=== WHAT THE TASK ASKS ===
Starting at the line containing "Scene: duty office", please quote every line up to and including the line containing "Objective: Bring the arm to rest", exactly, and nothing beyond.

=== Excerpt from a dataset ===
════════════════
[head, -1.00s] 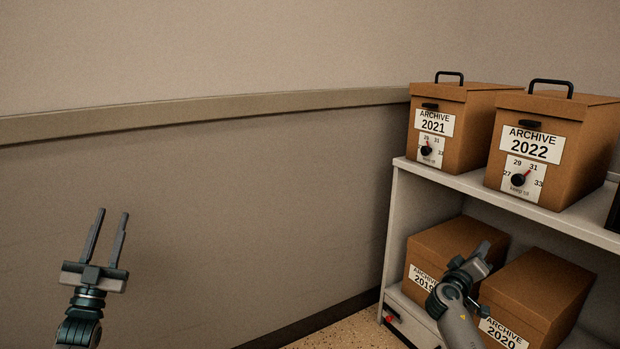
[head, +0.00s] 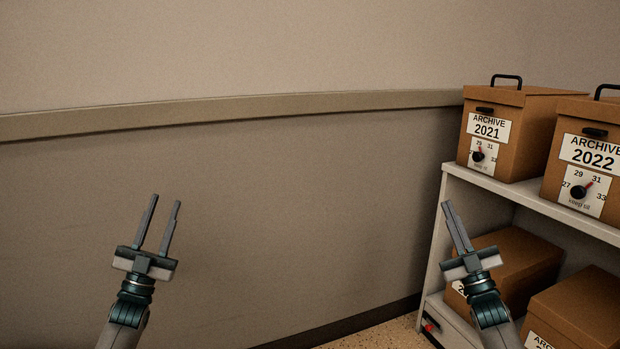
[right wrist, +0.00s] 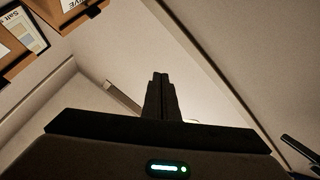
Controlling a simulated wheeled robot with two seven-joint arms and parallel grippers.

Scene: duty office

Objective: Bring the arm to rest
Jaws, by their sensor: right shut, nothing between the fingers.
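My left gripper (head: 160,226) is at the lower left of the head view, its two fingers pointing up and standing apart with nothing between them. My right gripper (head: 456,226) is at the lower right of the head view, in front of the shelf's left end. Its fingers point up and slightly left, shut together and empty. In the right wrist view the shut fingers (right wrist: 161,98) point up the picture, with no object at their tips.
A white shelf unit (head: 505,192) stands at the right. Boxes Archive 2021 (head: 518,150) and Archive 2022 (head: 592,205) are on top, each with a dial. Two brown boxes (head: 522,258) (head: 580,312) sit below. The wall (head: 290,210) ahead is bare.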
════════════════
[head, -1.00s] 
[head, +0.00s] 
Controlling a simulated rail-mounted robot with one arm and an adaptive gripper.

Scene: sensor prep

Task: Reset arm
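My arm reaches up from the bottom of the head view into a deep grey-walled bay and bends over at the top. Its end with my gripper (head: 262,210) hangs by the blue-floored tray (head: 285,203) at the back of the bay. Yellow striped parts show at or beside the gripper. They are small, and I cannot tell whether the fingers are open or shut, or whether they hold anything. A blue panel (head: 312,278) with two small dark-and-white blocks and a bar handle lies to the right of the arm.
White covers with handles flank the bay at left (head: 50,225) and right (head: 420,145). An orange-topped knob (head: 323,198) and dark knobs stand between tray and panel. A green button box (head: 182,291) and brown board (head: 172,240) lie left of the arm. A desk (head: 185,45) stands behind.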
════════════════
=== IN RESPONSE ===
Scene: duty office

Objective: Bring the arm to rest

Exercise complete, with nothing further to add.